▸ **DIRECTIVE**: Repeat every line of the listing below exactly, minus the pictures.

▸ **GIVEN INFORMATION**:

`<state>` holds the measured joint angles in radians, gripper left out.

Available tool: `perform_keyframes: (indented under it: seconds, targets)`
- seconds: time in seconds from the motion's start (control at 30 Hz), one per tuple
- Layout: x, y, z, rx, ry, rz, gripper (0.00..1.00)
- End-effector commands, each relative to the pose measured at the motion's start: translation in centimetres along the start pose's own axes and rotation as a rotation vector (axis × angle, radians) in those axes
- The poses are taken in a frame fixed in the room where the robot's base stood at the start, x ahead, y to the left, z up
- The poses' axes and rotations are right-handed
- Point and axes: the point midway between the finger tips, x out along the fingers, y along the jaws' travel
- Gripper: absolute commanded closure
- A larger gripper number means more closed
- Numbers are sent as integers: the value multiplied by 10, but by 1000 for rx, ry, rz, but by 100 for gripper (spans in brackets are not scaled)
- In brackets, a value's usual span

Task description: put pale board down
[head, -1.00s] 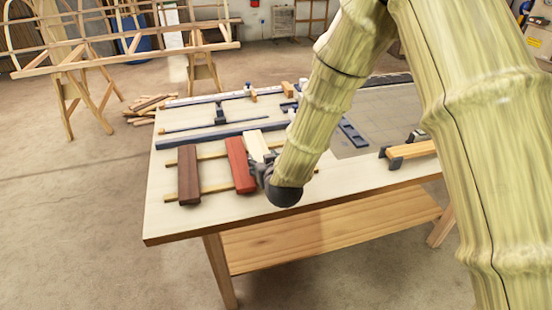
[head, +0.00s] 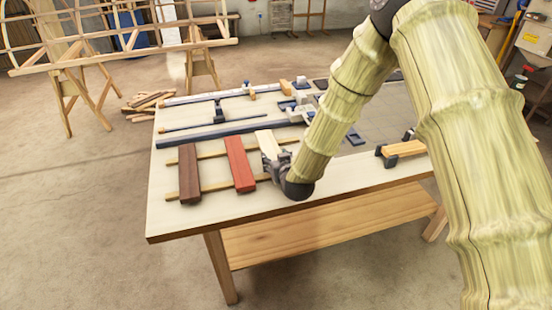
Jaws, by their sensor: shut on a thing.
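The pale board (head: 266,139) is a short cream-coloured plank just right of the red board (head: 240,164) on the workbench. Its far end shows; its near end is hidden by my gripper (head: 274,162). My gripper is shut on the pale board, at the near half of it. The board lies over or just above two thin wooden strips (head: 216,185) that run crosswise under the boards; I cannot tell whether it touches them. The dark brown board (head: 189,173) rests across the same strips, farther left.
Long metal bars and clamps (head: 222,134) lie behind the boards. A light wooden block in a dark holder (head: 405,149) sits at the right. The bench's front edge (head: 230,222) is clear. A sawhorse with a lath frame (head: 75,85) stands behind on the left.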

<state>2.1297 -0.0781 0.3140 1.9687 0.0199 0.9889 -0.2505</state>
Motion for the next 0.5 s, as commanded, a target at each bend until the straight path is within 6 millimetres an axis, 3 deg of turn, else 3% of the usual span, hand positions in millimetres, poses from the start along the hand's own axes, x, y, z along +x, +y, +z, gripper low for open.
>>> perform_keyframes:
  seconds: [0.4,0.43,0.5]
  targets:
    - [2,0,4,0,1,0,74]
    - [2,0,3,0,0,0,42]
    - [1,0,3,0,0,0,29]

▸ **EXERCISE RESULT**:
`<state>` holds the measured joint angles in radians, gripper left out.

Available tool: `perform_keyframes: (indented under it: seconds, targets)`
- seconds: time in seconds from the motion's start (control at 30 Hz), one per tuple
- Layout: x, y, z, rx, ry, rz, gripper (0.00..1.00)
- End-effector commands, each relative to the pose measured at the motion's start: translation in centimetres along the start pose's own axes and rotation as a rotation vector (axis × angle, radians) in those axes
- The poses are taken in a frame fixed in the room where the robot's base stood at the start, x ahead, y to the left, z up
- The poses' axes and rotations are right-handed
- Point and axes: the point midway between the finger tips, x out along the fingers, y along the jaws' travel
- Gripper: absolute commanded closure
- A larger gripper number means more closed
- Numbers are sent as integers: the value multiplied by 10, but by 1000 for rx, ry, rz, but by 100 for gripper (spans in brackets are not scaled)
- In brackets, a value's usual span

Task description: put pale board down
[head, -1.00s] 
[head, +0.00s] 
Jaws, by their sensor: shut on a thing.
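The pale board (head: 266,139) is a short cream-coloured plank just right of the red board (head: 240,164) on the workbench. Its far end shows; its near end is hidden by my gripper (head: 274,162). My gripper is shut on the pale board, at the near half of it. The board lies over or just above two thin wooden strips (head: 216,185) that run crosswise under the boards; I cannot tell whether it touches them. The dark brown board (head: 189,173) rests across the same strips, farther left.
Long metal bars and clamps (head: 222,134) lie behind the boards. A light wooden block in a dark holder (head: 405,149) sits at the right. The bench's front edge (head: 230,222) is clear. A sawhorse with a lath frame (head: 75,85) stands behind on the left.

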<state>2.1297 -0.0781 0.3140 1.9687 0.0199 0.9889 -0.2505</state>
Motion for the next 0.5 s, as commanded, a target at each bend until the straight path is within 6 millimetres an axis, 3 deg of turn, else 3% of the usual span, hand positions in millimetres, poses from the start along the hand's own axes, x, y, z along +x, +y, +z, gripper low for open.
>>> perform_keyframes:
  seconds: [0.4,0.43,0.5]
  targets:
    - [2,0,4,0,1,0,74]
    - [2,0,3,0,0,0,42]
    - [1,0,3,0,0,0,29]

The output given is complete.